Tatty Scones
An ever-popular breakfast item round at the Eldorado house, I've been meaning to make them from scratch for ages now, but never gotten around to it. Partly, I suppose, because who has the time to start boiling up potatoes when the baby birds are crying out for their breakfasts?

Although it takes an hour to prepare, the actual cooking time doesn't seem much longer than the shop-bought variety, and I wouldn't be surprised if the mixture would keep overnight.

Potato Scones
breakfast bread veg
Tatty Scones Cooked Tatty Scones Cooking Tatty Scones Mix

Serves 6

Ingredients
Method
Boil the potatoes until very soft and mash them thoroughly with the butter whilst still warm.
I boil them in their skins then peel them afterwards.
It's particularly easy if you cook them until they are just on the point of the skins cracking, which is fine for mashing.
Also you might be advised to push the potato through a sieve - I thought I'd done a pretty good job mashing them, but there were still plenty of small lumps when it came to rolling out the dough.
Add salt to taste. You might want quite a lot - it is potato you're salting after all.

Mix with the flour, the result should be a soft firm dough, easy to handle which holds well together and comes cleanly away from the fingers. It will also taste very floury. It shouldn't be too dry.
I added the flour in small batches towards the end, but for my potatoes the quantities above were just right.

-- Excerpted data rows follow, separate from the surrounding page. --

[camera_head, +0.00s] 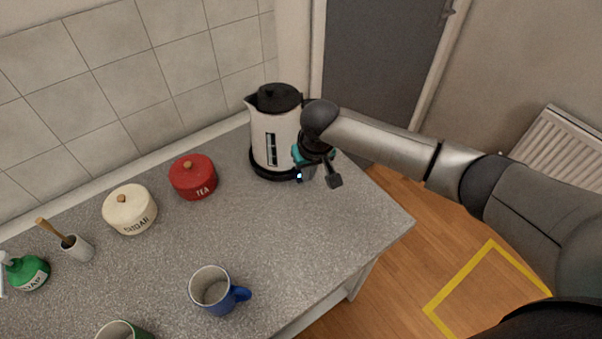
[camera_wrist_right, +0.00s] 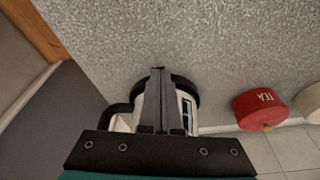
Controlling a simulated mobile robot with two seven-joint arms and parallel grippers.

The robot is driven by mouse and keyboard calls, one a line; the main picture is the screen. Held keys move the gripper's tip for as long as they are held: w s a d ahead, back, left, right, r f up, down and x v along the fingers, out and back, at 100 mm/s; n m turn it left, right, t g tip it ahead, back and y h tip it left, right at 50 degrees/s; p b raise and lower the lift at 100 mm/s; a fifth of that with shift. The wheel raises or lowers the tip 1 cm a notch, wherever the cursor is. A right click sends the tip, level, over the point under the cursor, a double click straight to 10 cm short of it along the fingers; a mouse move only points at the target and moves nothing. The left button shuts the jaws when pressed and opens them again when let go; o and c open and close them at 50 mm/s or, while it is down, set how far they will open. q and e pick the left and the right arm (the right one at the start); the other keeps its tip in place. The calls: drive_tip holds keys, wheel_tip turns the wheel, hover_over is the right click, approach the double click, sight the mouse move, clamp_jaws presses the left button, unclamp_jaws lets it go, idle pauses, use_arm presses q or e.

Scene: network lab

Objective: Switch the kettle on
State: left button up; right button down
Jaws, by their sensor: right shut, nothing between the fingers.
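The kettle (camera_head: 270,138) is white with a black lid, a dark level window and a black base (camera_head: 262,172). It stands upright near the back right of the worktop. My right gripper (camera_head: 303,177) is beside the kettle's right side, low near the base, fingers shut and empty. In the right wrist view the shut fingers (camera_wrist_right: 158,72) overlap the kettle (camera_wrist_right: 187,118), with its black handle at the left. A small bright spot shows by the fingertips in the head view. The switch cannot be made out, and whether the fingers touch the kettle cannot be told. My left gripper is not in view.
A red tea tin (camera_head: 193,178) and a cream sugar tin (camera_head: 130,210) stand left of the kettle. A blue-handled mug (camera_head: 212,290) is nearer the front. The speckled worktop (camera_head: 330,235) is clear in front of the kettle. A tiled wall (camera_head: 110,90) runs behind.

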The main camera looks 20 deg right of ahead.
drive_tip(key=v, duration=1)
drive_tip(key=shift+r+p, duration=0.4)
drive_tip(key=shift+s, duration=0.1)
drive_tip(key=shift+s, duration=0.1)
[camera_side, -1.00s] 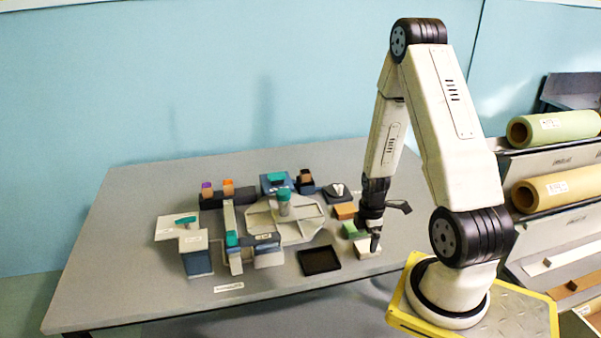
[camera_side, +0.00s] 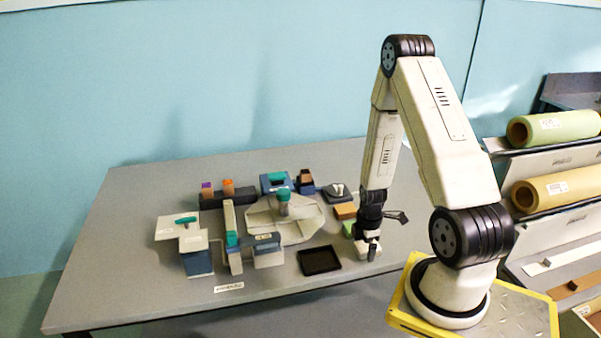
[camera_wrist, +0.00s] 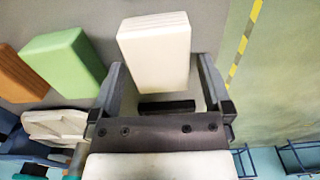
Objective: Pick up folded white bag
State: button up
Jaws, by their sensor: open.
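The folded white bag (camera_wrist: 155,52) is a cream-white block in the wrist view, upper middle. It lies between the two fingers of my gripper (camera_wrist: 168,85), with a visible gap on each side. The fingers are open, one to the left and one to the right of the bag. In the side view my gripper (camera_side: 366,254) is low over the table's right part, and it hides most or all of the white bag there.
A green block (camera_wrist: 68,62) and an orange block (camera_wrist: 18,75) lie left of the bag in the wrist view. A black tray (camera_side: 319,260) lies left of my gripper in the side view. A grey turntable (camera_side: 290,228) stands farther left. The table (camera_side: 130,285) is bare at front left.

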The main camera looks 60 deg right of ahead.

Roll out the potato mix on a floured surface to about 3mm thick - a bit thicker than a pound coin.
I ended up just rolling out small balls to make little rounds like drop scones, but you could roll or cut them any shape you like. Triangular shapes are more traditional.

Heat a heavy skillet or frying pan and fry the scones over a low heat until the top side has dried and darkened slightly and the underside is nicely browned and flip over to cook the other side. Keep them warm piled in a dish in a low oven.
Pretty good scones - light and fluffy. I need to investigate how long the mash mixture will keep. Don't cook them too quickly over too high a heat or they will still taste raw and floury by the time the outside has started to burn.

Rachel tells me that they tasted perfectly good the next day too, unharmed by the dough spending a night, covered, in the fridge.